TERMINATION AGREEMENT

     THIS TERMINATION AGREEMENT (this “Termination Agreement ”), dated as of June 10th, 2010, but effective for all purposes as of May 21, 2010 (the “Effective Date ”), is made by and among ALPHA LASER AND ALPHA IMAGING, LLC, a Delaware limited liability company (the “ Company ”), AMERICAN TONERSERV CORP., a Delaware corporation (“ATS ” and together with the Company, the “ATS Parties”), MID-AMERICA ENVIRONMENTAL, LLC, an Indiana limited liability company (“MAE ”), ALPHA IMAGING SOLUTIONS LLC, an Indiana limited liability company (“AIS ” and together with MAE, “Alpha ”), SCOTT ALTHAUS, JASON ALTHAUS, and AARON ALTHAUS (individually, “Principal ” and collectively, “ Principals” and together with Alpha, the “Alpha Parties ”).

RECITALS

A. The Company, Alpha and the Principals have entered into that certain Asset Purchase Option Agreement, dated effective as of April 15, 2009 (the “Option Agreement”), pursuant to which (i) Alpha granted the Company an option (the “Option ”) to purchase all of the assets of Alpha used in MAE’s operation of the business of providing printing supplies and service and AIS’s operation of the business of selling and servicing copiers (such businesses, collectively, the “Business ”); (ii) the Company issued (A) that certain Promissory Note dated April 15, 2009 in the principal amount of $337,800 (the “Long-term Note ”); and that certain Promissory Note dated April 15, 2009 in the principal amount of $111,800 (the “Contingent Note ” and together with the Long-term Note, the “Notes ”); (iii) ATS and Alpha entered into that certain Independent Sales Partner Agreement, dated effective as of April 15, 2009 (the “ISP Agreement ”); (iv) the Company and the Principals entered into a series of Employment Agreements, each dated effective as of April 15, 2009 (collectively, the “Employment Agreements”); and (v) ATS and the Principals entered into a series of Offer Letters, each dated April 15, 2009 (collectively, the “Offer Letters ” and together with the Option Agreement, the ISP Agreement, and the Employment Agreements, the “Agreements ”).

B. The Company has decided not to exercise the Option and the parties desire to provide for an orderly termination of the Agreements and the Notes on the terms and conditions set forth herein.

     NOW, THEREFORE, in consideration of the foregoing recitals and mutual covenants and conditions contained herein, the parties agree as follows:

AGREEMENT

     1. Definitions . Capitalized terms used but not otherwise defined herein shall have the meanings ascribed thereto in the Agreement.

     2. Termination . Each of the Agreements and the Notes are hereby terminated and are of no further force and effect.
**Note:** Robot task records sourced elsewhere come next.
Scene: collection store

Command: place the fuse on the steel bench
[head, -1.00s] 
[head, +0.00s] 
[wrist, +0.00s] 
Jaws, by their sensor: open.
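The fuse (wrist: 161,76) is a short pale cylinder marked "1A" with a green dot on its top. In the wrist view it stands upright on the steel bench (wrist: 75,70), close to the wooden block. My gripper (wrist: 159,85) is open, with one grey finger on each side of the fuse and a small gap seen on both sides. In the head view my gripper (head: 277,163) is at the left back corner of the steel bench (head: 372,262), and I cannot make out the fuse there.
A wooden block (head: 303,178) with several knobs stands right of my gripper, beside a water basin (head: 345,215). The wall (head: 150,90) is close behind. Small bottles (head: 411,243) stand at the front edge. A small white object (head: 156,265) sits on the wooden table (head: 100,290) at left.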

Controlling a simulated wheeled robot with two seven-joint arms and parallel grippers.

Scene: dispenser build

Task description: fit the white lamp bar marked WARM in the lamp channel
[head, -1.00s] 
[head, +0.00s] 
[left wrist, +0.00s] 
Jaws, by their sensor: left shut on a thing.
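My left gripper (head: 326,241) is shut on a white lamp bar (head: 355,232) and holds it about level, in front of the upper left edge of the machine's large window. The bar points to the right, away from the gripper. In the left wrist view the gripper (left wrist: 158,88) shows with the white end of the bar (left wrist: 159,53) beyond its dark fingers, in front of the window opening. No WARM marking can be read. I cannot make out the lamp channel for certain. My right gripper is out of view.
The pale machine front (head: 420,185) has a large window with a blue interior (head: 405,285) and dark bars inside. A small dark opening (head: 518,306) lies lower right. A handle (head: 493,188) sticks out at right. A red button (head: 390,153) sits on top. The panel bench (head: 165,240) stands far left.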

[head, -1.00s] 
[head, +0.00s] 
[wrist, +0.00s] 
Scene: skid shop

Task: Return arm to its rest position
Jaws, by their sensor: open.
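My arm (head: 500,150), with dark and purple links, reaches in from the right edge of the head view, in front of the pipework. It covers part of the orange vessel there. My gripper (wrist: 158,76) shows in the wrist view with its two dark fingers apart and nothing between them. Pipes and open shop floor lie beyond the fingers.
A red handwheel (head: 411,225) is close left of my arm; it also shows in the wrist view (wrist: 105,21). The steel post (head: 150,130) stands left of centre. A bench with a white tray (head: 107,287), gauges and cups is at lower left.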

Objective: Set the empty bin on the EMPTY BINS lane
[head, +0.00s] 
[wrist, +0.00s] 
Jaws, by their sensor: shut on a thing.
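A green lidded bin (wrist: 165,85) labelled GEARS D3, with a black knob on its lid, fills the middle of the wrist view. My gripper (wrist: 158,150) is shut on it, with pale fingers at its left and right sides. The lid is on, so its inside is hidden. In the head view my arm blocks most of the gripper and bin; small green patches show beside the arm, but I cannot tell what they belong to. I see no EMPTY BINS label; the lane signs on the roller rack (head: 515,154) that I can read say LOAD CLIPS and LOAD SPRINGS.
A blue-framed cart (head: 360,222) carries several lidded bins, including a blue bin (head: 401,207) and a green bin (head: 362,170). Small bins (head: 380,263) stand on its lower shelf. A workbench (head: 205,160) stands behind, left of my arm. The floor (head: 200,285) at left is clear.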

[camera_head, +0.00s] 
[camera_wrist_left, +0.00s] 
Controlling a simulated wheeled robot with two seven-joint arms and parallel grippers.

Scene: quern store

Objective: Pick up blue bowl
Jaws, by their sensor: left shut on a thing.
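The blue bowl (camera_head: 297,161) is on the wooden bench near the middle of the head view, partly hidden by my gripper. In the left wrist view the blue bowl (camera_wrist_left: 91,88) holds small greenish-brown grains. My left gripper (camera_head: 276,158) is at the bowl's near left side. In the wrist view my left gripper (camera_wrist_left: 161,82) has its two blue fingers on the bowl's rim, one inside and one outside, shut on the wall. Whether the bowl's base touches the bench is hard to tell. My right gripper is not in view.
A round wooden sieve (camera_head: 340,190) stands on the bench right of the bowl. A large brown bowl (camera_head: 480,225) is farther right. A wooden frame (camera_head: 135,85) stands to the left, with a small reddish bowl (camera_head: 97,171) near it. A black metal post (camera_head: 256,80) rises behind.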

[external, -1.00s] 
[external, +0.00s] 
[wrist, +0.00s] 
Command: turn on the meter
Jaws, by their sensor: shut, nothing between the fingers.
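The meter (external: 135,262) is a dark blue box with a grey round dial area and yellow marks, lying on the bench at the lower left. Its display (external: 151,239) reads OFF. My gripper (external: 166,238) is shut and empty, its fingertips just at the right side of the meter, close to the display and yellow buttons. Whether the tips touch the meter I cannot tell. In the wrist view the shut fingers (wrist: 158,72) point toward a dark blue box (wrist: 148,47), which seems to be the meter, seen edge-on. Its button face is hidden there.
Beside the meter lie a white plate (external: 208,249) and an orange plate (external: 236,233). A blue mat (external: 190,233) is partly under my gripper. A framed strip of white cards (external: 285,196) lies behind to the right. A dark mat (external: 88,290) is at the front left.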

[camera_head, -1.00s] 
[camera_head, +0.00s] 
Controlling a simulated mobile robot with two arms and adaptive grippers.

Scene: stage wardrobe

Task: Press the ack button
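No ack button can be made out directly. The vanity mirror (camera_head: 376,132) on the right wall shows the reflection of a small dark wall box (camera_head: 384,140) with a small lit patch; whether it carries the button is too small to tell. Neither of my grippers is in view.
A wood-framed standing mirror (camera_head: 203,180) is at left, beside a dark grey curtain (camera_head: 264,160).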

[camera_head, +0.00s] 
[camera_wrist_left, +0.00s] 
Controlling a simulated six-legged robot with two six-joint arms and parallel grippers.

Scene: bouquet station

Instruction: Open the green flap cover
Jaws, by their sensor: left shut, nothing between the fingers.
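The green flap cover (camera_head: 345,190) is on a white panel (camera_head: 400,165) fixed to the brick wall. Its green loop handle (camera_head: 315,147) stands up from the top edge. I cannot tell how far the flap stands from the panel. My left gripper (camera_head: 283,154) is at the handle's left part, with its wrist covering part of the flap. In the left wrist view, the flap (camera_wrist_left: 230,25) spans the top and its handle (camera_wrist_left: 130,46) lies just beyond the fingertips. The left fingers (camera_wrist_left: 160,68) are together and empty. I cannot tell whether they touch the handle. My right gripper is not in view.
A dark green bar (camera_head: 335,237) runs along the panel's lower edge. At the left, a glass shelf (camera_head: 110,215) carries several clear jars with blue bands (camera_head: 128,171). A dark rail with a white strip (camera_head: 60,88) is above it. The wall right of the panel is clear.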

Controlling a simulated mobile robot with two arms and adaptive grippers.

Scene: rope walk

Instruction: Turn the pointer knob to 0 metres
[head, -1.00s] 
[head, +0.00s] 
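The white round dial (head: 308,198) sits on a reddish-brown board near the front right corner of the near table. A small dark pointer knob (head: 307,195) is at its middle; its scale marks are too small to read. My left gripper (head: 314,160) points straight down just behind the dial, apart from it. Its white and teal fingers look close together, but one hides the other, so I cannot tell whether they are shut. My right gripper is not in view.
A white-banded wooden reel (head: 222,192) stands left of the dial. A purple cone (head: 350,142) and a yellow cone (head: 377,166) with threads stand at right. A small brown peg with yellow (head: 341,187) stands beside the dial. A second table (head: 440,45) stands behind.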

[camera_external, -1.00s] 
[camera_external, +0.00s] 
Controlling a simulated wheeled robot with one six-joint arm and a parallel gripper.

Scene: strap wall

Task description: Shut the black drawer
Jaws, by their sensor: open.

Without limiting the generality of the foregoing, except as

 



otherwise provided in this Termination Agreement, from and after the Effective Date, none of the parties shall have any obligation to any other party under any of the Agreements, the Notes, or any other agreements or understandings of the parties hereto, whether written or oral. Specifically, the parties agree that this Termination Agreement terminates each Employment Agreement and all obligations thereunder, with the intent that such termination does not constitute termination without cause or otherwise entitle a Principal to payment of severance or any other amounts thereunder unless otherwise required by this Termination Agreement or by law.

     3. Survival . Notwithstanding Section 2 hereof, (i) Section 6.1(b) (Confidentiality) of the Option Agreement shall survive the termination thereof; and (ii) Section 5 (Restrictive Covenants) of the ISP Agreement shall survive the termination thereof, except, however, that paragraph B (Non-Competition) of Section 5 of the ISP Agreement is hereby terminated, and provided further, that nothing contained in paragraph C (Non-Solicitation of Employees) of Section 5 of the ISP Agreement shall be construed as preventing the Alpha Parties from employing any individual currently working at the Evansville, Indiana business location of the Alpha Parties, even if such individual may have been considered to have been an employee or independent contractor of any of the ATS Parties for any reason.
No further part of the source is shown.